But Rickt,
I am not talking here about running a hotel or working the cubicle of a megacorp or slaving away in the salt mines, I am talking about keeping the biz I love doing running minimally enough to create videos that help charities and also because it will keep me sharp and active physically. I will still consider myself "semi" retired at 62 since it will be much easier and slower than what I do now commercially. I don't think the non-small biz owners realize this is a 60 hour a week endeavor, running your own show.
I am one of the few that are blessed to do something that I love so to me it's not really going to work, it's just that at 62 I know I can't keep up this pace so I want to go from commercial (difficult) to non-profit (easier), which I will consider "semi" retirement, yet need to have the write offs (deductions) to not take a loss.
Yes, I survived an audit, no problems.

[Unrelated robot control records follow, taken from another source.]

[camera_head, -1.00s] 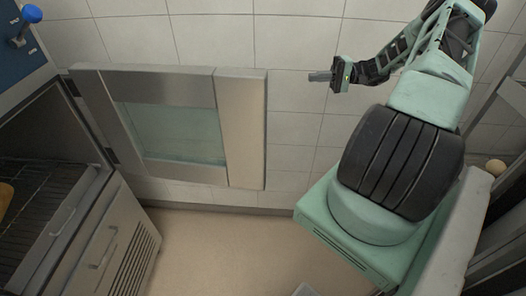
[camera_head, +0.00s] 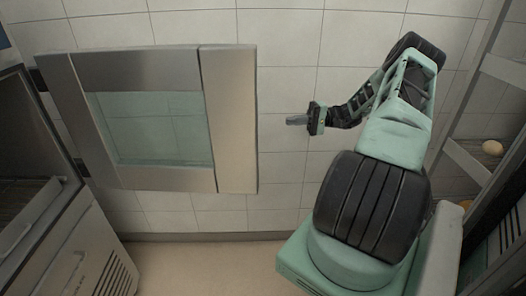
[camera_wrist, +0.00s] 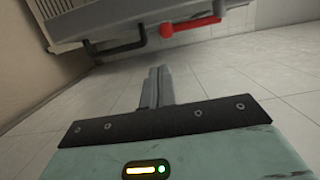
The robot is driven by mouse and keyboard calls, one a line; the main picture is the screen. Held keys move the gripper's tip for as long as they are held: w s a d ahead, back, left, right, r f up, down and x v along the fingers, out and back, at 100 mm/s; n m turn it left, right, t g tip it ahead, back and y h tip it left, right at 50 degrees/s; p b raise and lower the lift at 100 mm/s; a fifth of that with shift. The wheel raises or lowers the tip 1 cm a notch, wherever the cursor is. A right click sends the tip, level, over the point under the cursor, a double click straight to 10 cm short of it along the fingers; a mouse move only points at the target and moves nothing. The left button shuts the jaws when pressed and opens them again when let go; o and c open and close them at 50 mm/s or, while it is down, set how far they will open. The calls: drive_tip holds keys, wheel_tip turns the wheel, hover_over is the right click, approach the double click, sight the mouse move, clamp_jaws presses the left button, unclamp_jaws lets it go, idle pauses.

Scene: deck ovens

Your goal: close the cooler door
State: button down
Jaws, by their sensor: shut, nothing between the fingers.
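The cooler door (camera_head: 228,120) stands wide open in the head view, a steel frame with a glass pane (camera_head: 155,128). It is hinged at its left edge to the cooler (camera_head: 62,215), whose dark inside shows at the far left. My gripper (camera_head: 290,120) is just right of the door's free edge in the picture, with a gap between them. Its fingers are together and empty, pointing left. The wrist view shows the closed fingers (camera_wrist: 157,86) with nothing between them. I cannot make out the door for certain in the wrist view.
A tiled wall (camera_head: 285,60) is behind the door and my arm. Bare floor (camera_head: 200,268) lies below the door. The wrist view shows a red-ended handle (camera_wrist: 190,27) on a metal unit.

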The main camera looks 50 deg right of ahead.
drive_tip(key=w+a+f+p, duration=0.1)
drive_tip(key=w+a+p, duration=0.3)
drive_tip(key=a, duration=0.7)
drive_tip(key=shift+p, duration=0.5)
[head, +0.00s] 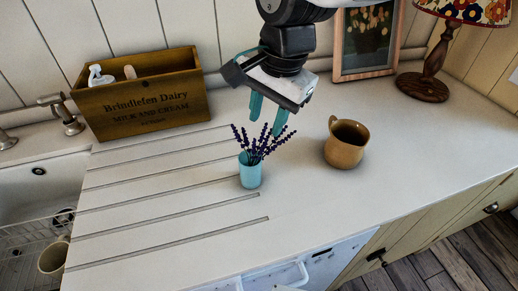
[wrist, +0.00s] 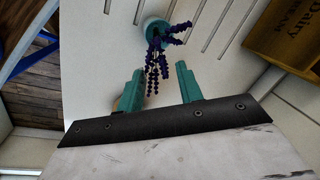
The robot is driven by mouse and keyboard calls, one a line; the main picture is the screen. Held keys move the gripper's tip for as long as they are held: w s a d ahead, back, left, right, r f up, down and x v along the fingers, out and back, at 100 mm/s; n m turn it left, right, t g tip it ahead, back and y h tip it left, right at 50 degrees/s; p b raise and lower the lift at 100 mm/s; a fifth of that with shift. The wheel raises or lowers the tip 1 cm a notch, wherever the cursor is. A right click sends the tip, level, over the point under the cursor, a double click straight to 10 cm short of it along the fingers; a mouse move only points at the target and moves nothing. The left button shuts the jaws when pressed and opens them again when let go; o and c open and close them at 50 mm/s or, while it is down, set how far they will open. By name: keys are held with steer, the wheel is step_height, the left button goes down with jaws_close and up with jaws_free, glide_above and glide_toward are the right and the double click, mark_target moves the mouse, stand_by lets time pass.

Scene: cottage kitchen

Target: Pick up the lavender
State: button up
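The lavender (head: 262,146) is a bunch of purple sprigs standing in a small light-blue cup (head: 251,173) on the white counter, by the grooved draining area. My gripper (head: 267,116) is above and slightly behind the sprigs in the head view, pointing down, with its teal fingers apart. In the wrist view the lavender (wrist: 160,52) hangs toward the gap between the open fingers (wrist: 158,85), with the cup (wrist: 154,31) beyond. Nothing is between the fingertips that I can make out as held.
A brown mug (head: 346,146) stands to the right of the lavender. A wooden dairy crate (head: 143,97) holding bottles is at the back left. A lamp (head: 424,86) and a framed picture (head: 364,42) stand at the back right. A sink (head: 36,190) is at left. The front right counter is clear.

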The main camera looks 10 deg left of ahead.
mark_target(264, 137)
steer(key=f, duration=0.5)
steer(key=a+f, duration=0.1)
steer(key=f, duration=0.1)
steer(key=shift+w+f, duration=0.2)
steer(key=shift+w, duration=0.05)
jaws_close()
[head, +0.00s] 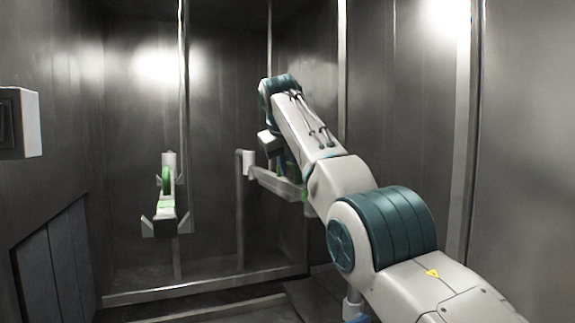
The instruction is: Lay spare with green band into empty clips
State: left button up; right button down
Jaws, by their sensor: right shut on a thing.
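My right arm reaches in from the lower right and bends down at its far end. My right gripper (293,181) is mostly hidden behind my own arm. To the left, a pale holder with upturned ends (161,226) stands in front of a vertical pole. A white piece with a green band (167,204) shows at it. I cannot tell which clips are empty. My left gripper is out of view.
A bent grey pipe (240,208) rises just left of the bar. A vertical pole (184,90) stands behind the left holder. A grey box (20,123) juts from the left wall. A low sill (210,283) crosses the floor. Open space lies between holder and pipe.

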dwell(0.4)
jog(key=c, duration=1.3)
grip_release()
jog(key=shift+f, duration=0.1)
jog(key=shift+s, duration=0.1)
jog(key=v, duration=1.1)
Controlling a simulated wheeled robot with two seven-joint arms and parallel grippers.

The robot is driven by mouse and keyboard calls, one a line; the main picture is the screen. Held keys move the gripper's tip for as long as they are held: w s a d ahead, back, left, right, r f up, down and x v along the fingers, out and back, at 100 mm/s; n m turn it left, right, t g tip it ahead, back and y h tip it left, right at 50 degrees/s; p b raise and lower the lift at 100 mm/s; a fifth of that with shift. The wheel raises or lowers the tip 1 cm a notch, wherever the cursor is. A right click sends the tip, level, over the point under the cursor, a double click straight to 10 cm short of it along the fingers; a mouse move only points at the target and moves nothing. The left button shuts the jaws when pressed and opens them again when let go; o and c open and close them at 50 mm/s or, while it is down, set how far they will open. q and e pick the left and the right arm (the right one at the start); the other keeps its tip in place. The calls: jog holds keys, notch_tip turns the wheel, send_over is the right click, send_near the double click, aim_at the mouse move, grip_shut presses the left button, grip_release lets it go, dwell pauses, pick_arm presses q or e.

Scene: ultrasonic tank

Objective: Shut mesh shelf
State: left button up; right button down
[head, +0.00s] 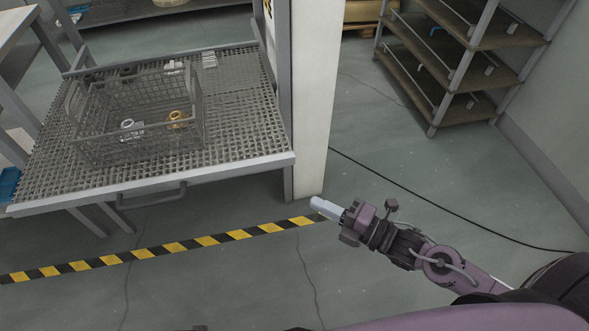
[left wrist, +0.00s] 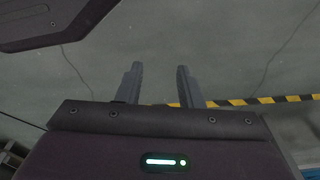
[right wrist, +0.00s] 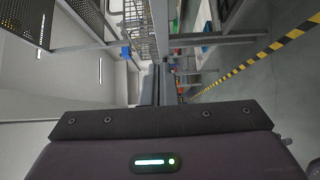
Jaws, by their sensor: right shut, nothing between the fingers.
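The mesh shelf (head: 248,120) is pulled out at the left of the head view, with a grey metal rim. A bar handle (head: 152,197) is on its front edge. A wire basket (head: 190,133) stands on it, holding a few small metal and brass-coloured parts. My right gripper (head: 321,206) is shut and empty, to the right of the shelf's front right corner and apart from it. It also shows shut in the right wrist view. My left gripper (left wrist: 158,68) is open and empty over the floor in the left wrist view; it is not visible in the head view.
A pale cabinet post (head: 310,100) stands just right of the shelf. A rack with several shelves (head: 460,70) is at the back right. A black cable (head: 430,205) and yellow-black tape (head: 190,243) lie on the floor. The floor before the shelf is clear.

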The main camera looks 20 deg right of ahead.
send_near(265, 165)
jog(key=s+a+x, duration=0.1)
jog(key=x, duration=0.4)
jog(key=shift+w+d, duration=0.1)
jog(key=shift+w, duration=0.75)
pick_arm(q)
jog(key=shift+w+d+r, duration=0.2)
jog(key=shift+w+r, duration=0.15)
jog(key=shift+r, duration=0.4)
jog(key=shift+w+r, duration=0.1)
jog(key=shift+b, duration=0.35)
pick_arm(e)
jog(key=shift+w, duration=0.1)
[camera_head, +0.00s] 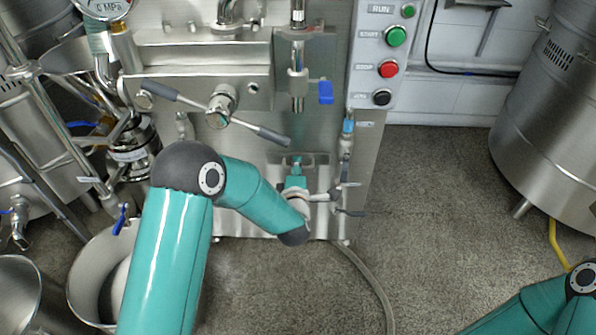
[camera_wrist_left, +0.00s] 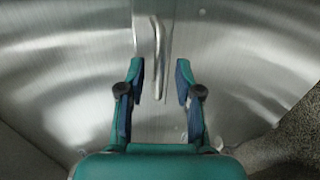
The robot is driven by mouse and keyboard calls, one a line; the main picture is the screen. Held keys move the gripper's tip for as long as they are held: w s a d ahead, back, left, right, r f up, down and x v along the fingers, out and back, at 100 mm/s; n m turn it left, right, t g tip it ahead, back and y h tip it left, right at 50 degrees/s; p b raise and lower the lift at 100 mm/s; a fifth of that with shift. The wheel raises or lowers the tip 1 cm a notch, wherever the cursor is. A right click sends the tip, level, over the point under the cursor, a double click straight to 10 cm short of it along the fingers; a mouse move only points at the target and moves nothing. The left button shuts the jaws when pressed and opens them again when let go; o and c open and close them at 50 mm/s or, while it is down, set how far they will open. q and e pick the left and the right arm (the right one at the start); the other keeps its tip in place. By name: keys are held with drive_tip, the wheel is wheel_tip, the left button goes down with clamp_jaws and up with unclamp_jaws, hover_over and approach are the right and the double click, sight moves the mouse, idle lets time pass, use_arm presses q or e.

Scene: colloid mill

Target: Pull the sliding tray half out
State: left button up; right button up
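My left gripper (camera_head: 297,162) reaches the front of the steel machine low in the middle of the head view. In the left wrist view my left gripper (camera_wrist_left: 161,82) is open, its two fingers apart on either side of a bent metal handle (camera_wrist_left: 159,72). The handle stands upright in that picture, on a brushed steel face (camera_wrist_left: 80,75). I see clear space between each finger and the handle. I cannot tell the sliding tray's outline from the steel around it; my arm covers part of that area. My right arm shows at the lower right, its gripper out of view.
Above are a two-armed lever (camera_head: 222,107) and a blue-handled valve (camera_head: 325,92). Pipework with a tap (camera_head: 347,187) stands right of my left gripper. A hose (camera_head: 372,275) lies on the floor. A steel bucket (camera_head: 90,275) stands left. The right floor is open.

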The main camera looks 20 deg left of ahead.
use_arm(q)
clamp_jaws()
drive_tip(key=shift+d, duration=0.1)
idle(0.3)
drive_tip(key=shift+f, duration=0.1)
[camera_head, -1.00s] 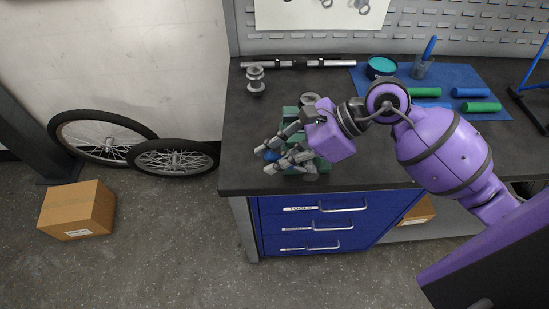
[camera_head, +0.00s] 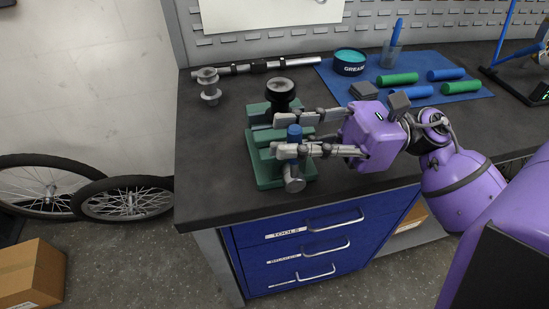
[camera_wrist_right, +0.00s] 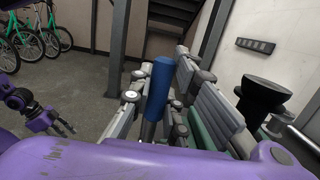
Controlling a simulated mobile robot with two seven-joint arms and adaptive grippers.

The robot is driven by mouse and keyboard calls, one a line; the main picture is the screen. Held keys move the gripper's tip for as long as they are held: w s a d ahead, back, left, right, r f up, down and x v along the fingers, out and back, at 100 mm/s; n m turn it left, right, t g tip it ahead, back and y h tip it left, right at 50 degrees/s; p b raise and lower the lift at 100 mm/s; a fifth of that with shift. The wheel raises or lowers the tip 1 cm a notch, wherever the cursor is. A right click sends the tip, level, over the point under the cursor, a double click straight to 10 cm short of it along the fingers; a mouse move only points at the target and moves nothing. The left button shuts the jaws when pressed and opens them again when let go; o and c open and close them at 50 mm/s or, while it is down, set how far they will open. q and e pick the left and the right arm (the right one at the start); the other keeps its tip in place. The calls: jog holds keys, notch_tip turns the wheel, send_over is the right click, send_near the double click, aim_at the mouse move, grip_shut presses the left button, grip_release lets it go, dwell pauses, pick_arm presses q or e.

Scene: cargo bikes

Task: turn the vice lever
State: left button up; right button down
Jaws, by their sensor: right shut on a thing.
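The green vice (camera_head: 262,172) stands at the front edge of the dark bench. Its lever has a blue grip (camera_head: 294,132) that points up above the grey screw end (camera_head: 294,181) at the vice's front. My right gripper (camera_head: 284,134) reaches in from the right and is shut on the blue grip, with a finger on either side. In the right wrist view the blue grip (camera_wrist_right: 160,82) stands upright between the grey fingers. A black round part (camera_head: 280,94) sits at the back of the vice. My left gripper (camera_wrist_right: 62,124) shows small at the left of the wrist view, away from the vice.
A grey spool-like part (camera_head: 209,87) and a metal bar (camera_head: 255,67) lie behind the vice. A blue mat (camera_head: 345,92) holds a grease tin (camera_head: 350,62) and several green and blue grips. The bench left of the vice is clear. Blue drawers (camera_head: 310,245) are below.

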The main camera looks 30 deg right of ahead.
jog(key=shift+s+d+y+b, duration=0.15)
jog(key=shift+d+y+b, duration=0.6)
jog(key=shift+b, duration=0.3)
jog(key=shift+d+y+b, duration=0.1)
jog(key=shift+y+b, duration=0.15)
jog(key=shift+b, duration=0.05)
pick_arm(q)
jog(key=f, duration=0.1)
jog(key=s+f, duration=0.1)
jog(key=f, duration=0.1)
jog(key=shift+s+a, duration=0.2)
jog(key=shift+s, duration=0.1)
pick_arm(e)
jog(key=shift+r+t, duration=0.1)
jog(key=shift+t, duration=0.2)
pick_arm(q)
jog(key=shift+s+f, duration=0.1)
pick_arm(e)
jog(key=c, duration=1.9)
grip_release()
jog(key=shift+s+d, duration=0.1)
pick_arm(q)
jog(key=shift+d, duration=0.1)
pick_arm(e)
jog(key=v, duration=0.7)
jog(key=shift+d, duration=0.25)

Records and receipts are what counts. I can tell many respondents have not run a small service business and then started to slow it down in a glide path into retirement...Seems all the non-small business owners think deductions are just a tax scam?
What I was hoping to receive here is advice from others like myself as to how to transition to a soft or semi-retirement doing "break even" charity work, yet keep the write offs so it doesn't end up becoming a loss. I would assume that when one winds down the business but keeps it going enough to do a few projects for non-profits, the idea is not to lose money, correct? Yet I'd like to use my skills to help worthy causes. This site seems to be about growing the nest egg, not losing money, correct? Has no one asked this question before? Perhaps this is the wrong site to ask advice about keeping the biz up after 62 since everyone here has folded their tent and are just managing their investments?
So I repeat: Please respond only if you have throttled down a small service business in retirement, yet kept it open to the point where you could function servicing charities (yet not lose money), and have the write offs to make sure you break even. Or if you're a CPA I'd love your advice. So, if you haven't done that, meaning run your own service business like I have for 33 years, your advice isn't helpful. And as I said, this week I will run the options by my accountant and report back.